Although gaming apps are perhaps feeling the crunch more than most, even the most popular apps struggle with the perception of their value. Agencies often like to buy on a per-app basis from whitelist of top name apps, but that doesn’t necessarily translate to scalable buys. It’s a challenge for individual apps to communicate their value through the buying chain, when in reality, their value at the end of the day is their audience composition and scale.
Compounding the issue is the fact that most traditional media buyers don’t have a great working knowledge of the myriad apps available.
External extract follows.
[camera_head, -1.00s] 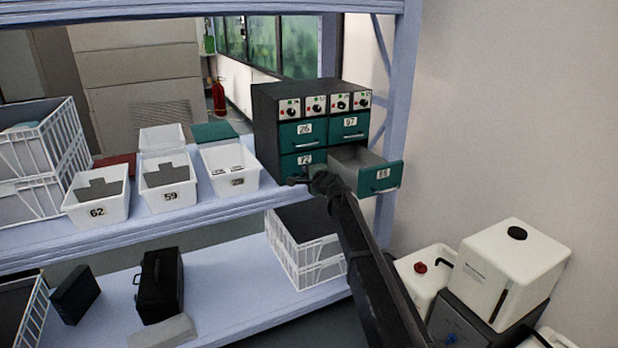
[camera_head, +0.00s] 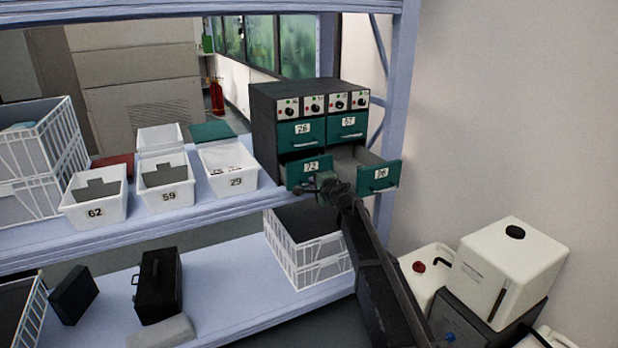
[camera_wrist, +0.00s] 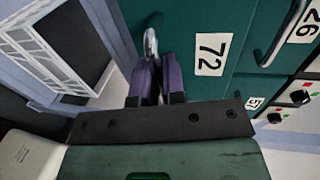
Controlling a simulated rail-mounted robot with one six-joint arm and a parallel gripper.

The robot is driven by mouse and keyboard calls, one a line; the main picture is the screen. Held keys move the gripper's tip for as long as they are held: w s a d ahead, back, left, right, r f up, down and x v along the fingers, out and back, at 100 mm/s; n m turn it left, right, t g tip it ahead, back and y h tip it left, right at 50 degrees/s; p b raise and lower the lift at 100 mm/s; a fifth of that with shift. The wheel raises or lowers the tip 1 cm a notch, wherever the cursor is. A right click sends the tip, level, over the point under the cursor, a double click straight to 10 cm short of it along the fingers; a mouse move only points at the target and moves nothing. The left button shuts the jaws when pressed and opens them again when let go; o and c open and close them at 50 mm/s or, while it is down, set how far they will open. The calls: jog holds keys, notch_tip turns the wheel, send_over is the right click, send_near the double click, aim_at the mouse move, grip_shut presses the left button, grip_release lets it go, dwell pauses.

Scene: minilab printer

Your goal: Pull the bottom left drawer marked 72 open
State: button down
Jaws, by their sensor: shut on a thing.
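The bottom left drawer marked 72 (camera_head: 308,168) has a green front and stands partly out of the dark cabinet (camera_head: 263,128). In the wrist view its green front (camera_wrist: 185,30) with the 72 label fills the upper middle. My gripper (camera_head: 318,184) is at the lower part of this drawer front. In the wrist view my gripper's purple fingers (camera_wrist: 160,78) are shut on the pale drawer handle (camera_wrist: 150,45), which they partly hide. The bottom right drawer (camera_head: 380,177) also stands open, farther out than drawer 72.
Drawers 26 (camera_head: 301,134) and 57 (camera_head: 348,127) above are shut. White bins marked 62 (camera_head: 96,212), 59 (camera_head: 169,198) and 29 (camera_head: 236,181) stand left of the cabinet. A crate (camera_head: 300,262) sits on the shelf below. White canisters (camera_head: 512,268) stand at the lower right.

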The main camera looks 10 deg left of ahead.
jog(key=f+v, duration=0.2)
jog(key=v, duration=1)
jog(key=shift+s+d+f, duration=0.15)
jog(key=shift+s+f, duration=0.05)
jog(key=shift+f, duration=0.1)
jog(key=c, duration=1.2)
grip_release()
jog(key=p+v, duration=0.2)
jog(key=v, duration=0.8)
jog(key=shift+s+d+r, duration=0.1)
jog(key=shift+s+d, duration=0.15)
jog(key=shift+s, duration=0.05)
Sure, they’ll probably know those apps with the most aggressive PR and app store advertising (think Clash of Clans or Game of War in the gaming genre), but not every app developer can go all-in on cross-channel marketing right out of the gate. If they could, it would still say nothing of their product quality or audience composition.
Smaller apps, even once engaged, are then challenged to properly communicate their value back to the buyer. How can developer teams truly focused on building great gaming experiences compete with massive media apps selling under an established brand?
It’s a problem worth solving, not only for the benefit of the developers, but for buyers and the industry as a whole. If you buy on a per-app basis, you’re only buying the most popular apps — the same thing everyone else is buying. Volume and reach decline with the popularity of and competition with other advertisers within the app. Obtaining cost-efficient impressions at volume becomes nearly impossible.
What the industry needs to move forward is for more apps to be able to convey their value in terms of audience composition, and start moving away from quality assumptions based on the branding and self-promotion. It’s a true but rarely discussed fact that in app games not only have large but incredibly diverse audiences demographically that spans from 6 years old to 60 and over driven by the ubiquity of mobile devices.
The future of successful in-app advertising is in buying audiences, not specific apps. And not television advertising on a smaller screen; an entirely new strategy is needed. It’s time to shift the conversation away from which apps are most popular, selling best, earning the most engagement, etc. Instead, app publishers must embrace technologies that help buyers visualize and understand app audiences better, and buyers should tap into these technologies to enable buys based on audience composition, as defined by demographics and behaviors, regardless of which app they’re currently using. By doing this, they’ll be better able to reach the massive audience of consumers who spend a large percentage of their free time gaming on their mobile devices. And in doing so their dollars will impact the app ecosystem more broadly, which will incentivize publishers to create more diverse app content experiences for consumers.